**Written request**
Images should be left out, and everything else in the listing reproduced exactly.

**Dataset section**
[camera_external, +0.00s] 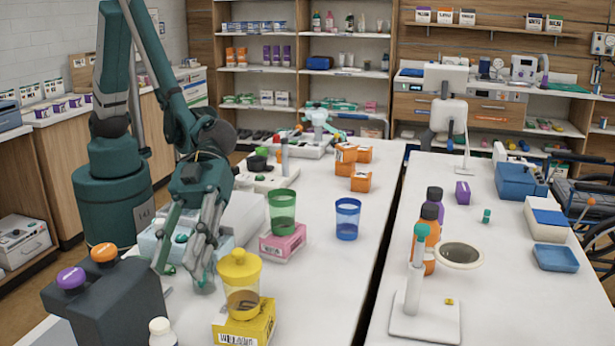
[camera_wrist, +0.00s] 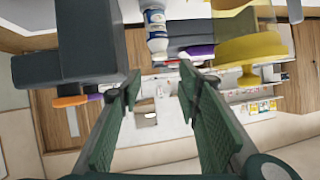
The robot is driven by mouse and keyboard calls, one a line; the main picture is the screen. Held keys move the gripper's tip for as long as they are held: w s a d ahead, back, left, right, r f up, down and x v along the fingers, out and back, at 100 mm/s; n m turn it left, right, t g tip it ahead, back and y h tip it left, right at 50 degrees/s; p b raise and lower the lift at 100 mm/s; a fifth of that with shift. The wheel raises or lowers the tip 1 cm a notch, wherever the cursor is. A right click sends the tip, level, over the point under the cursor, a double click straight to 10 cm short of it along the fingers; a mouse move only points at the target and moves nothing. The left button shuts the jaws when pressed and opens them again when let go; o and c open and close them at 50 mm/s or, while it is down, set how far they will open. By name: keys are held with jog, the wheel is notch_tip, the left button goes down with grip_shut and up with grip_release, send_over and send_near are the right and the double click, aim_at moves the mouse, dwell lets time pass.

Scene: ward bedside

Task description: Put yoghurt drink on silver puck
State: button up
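A small white bottle (camera_external: 162,332), perhaps the yoghurt drink, stands at the bottom edge of the external view, partly cut off. It also shows in the wrist view as a white bottle with a blue label (camera_wrist: 156,28), upside down in the picture. My gripper (camera_external: 183,268) points down behind the bottle, between the dark grey block and the yellow cup. In the wrist view its two green fingers (camera_wrist: 160,85) are wide apart with nothing held between them. I cannot make out a silver puck with certainty in either view.
A dark grey block (camera_external: 105,300) with purple and orange caps stands left of my gripper. A yellow lidded cup (camera_external: 241,278) on a yellow box (camera_external: 245,325) stands right. A green cup (camera_external: 282,212) on a pink box (camera_external: 283,243) is behind.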

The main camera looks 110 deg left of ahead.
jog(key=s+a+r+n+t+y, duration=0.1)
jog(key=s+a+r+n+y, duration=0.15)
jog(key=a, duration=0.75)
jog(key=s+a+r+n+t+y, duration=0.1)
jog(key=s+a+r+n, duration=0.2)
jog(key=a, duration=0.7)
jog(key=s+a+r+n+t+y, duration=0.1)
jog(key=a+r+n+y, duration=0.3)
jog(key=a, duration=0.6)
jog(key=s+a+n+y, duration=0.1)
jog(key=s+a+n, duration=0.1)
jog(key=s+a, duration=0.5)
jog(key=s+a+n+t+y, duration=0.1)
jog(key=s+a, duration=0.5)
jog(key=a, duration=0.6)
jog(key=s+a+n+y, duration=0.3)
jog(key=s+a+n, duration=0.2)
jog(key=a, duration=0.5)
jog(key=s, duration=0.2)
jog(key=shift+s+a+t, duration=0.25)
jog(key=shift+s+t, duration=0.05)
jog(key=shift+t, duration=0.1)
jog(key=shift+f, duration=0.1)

**Task solution**
[camera_external, +0.00s] 
[camera_wrist, +0.00s] 
The robot is driven by mouse and keyboard calls, one a line; the main picture is the screen. Held keys move the gripper's tip for as long as they are held: w s a d ahead, back, left, right, r f up, down and x v along the fingers, out and back, at 100 mm/s; n m turn it left, right, t g tip it ahead, back and y h tip it left, right at 50 degrees/s; p b raise and lower the lift at 100 mm/s; a fifth of that with shift. The wheel raises or lowers the tip 1 cm a notch, wherever the cursor is. A right click sends the tip, level, over the point under the cursor, a double click straight to 10 cm short of it along the fingers; a mouse move only points at the target and moves nothing. The left button shuts the jaws when pressed and opens them again when let go; o and c open and close them at 50 mm/s or, while it is down, set how far they will open. By name: keys are held with jog, the wheel is notch_tip, the left button goes down with grip_shut and up with grip_release, send_over and send_near are the right and the double click, aim_at moves the mouse, dwell lets time pass.

Scene: ward bedside

Task description: Put yoghurt drink on silver puck
State: button up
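A small white bottle (camera_external: 162,332), perhaps the yoghurt drink, stands at the bottom edge of the external view, partly cut off. It also shows in the wrist view as a white bottle with a blue label (camera_wrist: 156,28), upside down in the picture. My gripper (camera_external: 183,268) points down behind the bottle, between the dark grey block and the yellow cup. In the wrist view its two green fingers (camera_wrist: 160,85) are wide apart with nothing held between them. I cannot make out a silver puck with certainty in either view.
A dark grey block (camera_external: 105,300) with purple and orange caps stands left of my gripper. A yellow lidded cup (camera_external: 241,278) on a yellow box (camera_external: 245,325) stands right. A green cup (camera_external: 282,212) on a pink box (camera_external: 283,243) is behind.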

The main camera looks 110 deg left of ahead.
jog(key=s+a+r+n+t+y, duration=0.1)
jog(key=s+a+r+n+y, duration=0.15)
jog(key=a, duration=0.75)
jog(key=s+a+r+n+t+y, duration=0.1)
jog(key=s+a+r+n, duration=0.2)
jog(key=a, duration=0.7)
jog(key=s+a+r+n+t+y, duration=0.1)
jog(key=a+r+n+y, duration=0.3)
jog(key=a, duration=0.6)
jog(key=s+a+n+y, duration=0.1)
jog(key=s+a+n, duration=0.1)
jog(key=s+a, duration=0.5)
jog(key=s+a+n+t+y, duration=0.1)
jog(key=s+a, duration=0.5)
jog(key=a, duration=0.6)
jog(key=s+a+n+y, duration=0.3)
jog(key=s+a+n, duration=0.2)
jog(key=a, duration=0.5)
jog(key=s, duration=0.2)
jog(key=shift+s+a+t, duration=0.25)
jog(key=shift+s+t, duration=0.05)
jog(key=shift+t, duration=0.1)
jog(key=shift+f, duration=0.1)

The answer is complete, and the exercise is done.